The Elephant in the Schoolhouse

Ithaca Board of Education Braces for Budget Defeat

by Robert Lynch; May 16, 2024

Eldred Harris didn’t speak.

The normally loquacious Harris, a six-term member of the Ithaca Board of Education, a candidate in this year’s election, and an ardent defender of spending the money it takes to educate kids, sat surprisingly silent at the Board of Education’s Budget Hearing Tuesday.  In the two-hour Board meeting that followed, Harris similarly kept to himself.  Something was wrong, very wrong.

Deb Justice to the Board: It costs me less to educate my preschooler at Montessori than it does a student at ICSD.

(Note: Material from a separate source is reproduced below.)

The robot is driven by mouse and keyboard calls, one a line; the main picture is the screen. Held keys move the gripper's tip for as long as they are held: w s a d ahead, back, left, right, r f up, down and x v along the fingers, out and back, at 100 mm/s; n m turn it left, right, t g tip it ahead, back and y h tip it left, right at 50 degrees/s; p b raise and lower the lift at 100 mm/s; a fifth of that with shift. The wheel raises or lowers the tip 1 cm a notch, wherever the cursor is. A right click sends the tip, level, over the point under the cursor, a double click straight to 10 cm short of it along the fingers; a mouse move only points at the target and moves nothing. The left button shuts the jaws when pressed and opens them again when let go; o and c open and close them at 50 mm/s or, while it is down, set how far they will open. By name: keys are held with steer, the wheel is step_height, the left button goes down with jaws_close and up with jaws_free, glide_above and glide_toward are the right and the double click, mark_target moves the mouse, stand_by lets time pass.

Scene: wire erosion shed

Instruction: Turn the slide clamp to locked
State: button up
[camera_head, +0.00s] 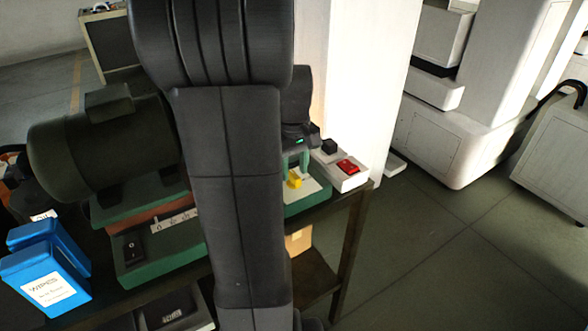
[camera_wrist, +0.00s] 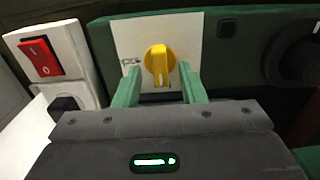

Harris and every other of the nine School Board members had gotten an earful.  Most other years, the Ithaca District’s perennially reliable voters, the parents and teachers with skin in the game, leverage budget vote outcomes to suit their wants and needs.  With low turnout, they approve budgets by wide margins.  But this year, it may prove different. 

The masses are mad.  They’ve shown it.  Tuesday, May 14th, they packed the stadium seating at Ithaca High School’s York Lecture Hall.  Many more visited the Public Hearing online.  We’re told maybe 100 attended in real time.  And after each one of the 20 speakers strode to the microphone and vented his or her displeasure, most others in the room applauded.  Not one of those who spoke supported the budget.

“With this budget, you have achieved a milestone,” Ronald Bourse, one of the speakers, proclaimed.  “Unfortunately, that milestone is fiscal lunacy.”

Former Ithaca teacher Kelly Teeter (Purcell): “We should not admit that tax increases are a burden for taxpayers and ask for them anyways.”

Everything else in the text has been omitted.